DO THIS
In the listing below, find the line containing "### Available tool" and the line containing "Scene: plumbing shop". Repeat exactly those two lines and every line between them, nothing more.
==========
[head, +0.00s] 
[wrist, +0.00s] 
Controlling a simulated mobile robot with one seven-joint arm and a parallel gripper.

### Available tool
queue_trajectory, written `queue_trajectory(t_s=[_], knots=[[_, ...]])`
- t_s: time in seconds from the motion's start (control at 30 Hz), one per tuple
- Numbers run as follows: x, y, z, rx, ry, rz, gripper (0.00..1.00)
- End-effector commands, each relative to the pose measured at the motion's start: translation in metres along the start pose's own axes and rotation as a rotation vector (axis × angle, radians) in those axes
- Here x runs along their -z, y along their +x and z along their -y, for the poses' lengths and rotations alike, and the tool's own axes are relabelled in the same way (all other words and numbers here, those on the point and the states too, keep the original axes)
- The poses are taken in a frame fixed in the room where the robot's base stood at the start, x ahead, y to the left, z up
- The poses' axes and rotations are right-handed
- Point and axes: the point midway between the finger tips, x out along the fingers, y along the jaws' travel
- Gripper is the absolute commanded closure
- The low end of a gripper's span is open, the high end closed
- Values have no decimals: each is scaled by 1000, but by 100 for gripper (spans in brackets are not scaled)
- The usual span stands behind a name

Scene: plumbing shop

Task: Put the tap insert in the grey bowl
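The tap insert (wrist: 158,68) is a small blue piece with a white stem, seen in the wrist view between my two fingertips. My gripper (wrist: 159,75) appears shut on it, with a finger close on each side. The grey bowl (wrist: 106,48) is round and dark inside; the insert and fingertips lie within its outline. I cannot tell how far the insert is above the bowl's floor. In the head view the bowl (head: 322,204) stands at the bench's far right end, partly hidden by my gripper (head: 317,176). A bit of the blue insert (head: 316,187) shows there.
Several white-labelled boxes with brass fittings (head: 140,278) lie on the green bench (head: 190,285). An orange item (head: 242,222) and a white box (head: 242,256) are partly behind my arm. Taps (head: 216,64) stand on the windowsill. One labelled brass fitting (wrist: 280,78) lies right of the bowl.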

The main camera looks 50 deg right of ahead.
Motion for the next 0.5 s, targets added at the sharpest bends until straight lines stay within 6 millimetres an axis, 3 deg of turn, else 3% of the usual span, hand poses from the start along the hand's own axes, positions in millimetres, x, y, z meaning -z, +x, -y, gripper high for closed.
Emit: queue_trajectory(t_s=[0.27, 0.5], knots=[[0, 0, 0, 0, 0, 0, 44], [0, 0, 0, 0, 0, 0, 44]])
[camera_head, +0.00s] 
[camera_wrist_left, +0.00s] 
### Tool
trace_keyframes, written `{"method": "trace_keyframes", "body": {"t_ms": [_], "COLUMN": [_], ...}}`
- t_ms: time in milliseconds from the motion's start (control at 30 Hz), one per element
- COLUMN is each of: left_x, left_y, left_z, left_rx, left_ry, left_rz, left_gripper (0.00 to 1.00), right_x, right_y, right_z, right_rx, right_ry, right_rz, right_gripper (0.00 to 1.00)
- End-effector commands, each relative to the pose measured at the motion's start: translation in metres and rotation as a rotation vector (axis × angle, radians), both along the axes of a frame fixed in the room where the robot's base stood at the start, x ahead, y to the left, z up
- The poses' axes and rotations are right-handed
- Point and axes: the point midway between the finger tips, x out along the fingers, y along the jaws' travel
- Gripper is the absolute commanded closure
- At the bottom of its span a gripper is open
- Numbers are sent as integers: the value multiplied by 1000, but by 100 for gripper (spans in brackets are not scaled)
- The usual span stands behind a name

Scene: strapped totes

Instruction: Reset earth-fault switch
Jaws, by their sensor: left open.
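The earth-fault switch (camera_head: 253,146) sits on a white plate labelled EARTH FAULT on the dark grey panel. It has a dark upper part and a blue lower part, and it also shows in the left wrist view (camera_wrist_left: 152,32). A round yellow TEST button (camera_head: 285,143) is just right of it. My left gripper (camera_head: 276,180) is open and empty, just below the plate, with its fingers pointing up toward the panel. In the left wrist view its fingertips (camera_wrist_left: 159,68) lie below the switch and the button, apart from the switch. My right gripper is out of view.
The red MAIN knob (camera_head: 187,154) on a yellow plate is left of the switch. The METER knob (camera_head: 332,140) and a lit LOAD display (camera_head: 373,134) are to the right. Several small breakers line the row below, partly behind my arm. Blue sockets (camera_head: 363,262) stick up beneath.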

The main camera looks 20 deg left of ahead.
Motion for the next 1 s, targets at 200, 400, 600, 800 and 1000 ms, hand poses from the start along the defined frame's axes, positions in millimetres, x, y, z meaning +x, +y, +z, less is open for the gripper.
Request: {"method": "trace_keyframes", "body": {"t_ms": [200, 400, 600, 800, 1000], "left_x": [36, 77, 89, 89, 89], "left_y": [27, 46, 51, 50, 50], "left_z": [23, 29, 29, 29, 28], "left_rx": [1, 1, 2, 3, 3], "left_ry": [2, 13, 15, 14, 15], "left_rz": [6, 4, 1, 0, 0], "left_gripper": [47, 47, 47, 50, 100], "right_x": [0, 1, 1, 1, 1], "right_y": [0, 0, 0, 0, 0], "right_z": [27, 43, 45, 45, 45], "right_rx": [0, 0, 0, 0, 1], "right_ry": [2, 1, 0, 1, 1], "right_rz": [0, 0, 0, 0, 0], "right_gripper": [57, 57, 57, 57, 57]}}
==========
EXERCISE RESPONSE
### Available tool
queue_trajectory, written `queue_trajectory(t_s=[_], knots=[[_, ...]])`
- t_s: time in seconds from the motion's start (control at 30 Hz), one per tuple
- Numbers run as follows: x, y, z, rx, ry, rz, gripper (0.00..1.00)
- End-effector commands, each relative to the pose measured at the motion's start: translation in metres along the start pose's own axes and rotation as a rotation vector (axis × angle, radians) in those axes
- Here x runs along their -z, y along their +x and z along their -y, for the poses' lengths and rotations alike, and the tool's own axes are relabelled in the same way (all other words and numbers here, those on the point and the states too, keep the original axes)
- The poses are taken in a frame fixed in the room where the robot's base stood at the start, x ahead, y to the left, z up
- The poses' axes and rotations are right-handed
- Point and axes: the point midway between the finger tips, x out along the fingers, y along the jaws' travel
- Gripper is the absolute commanded closure
- The low end of a gripper's span is open, the high end closed
- Values have no decimals: each is scaled by 1000, but by 100 for gripper (spans in brackets are not scaled)
- The usual span stands behind a name

Scene: plumbing shop

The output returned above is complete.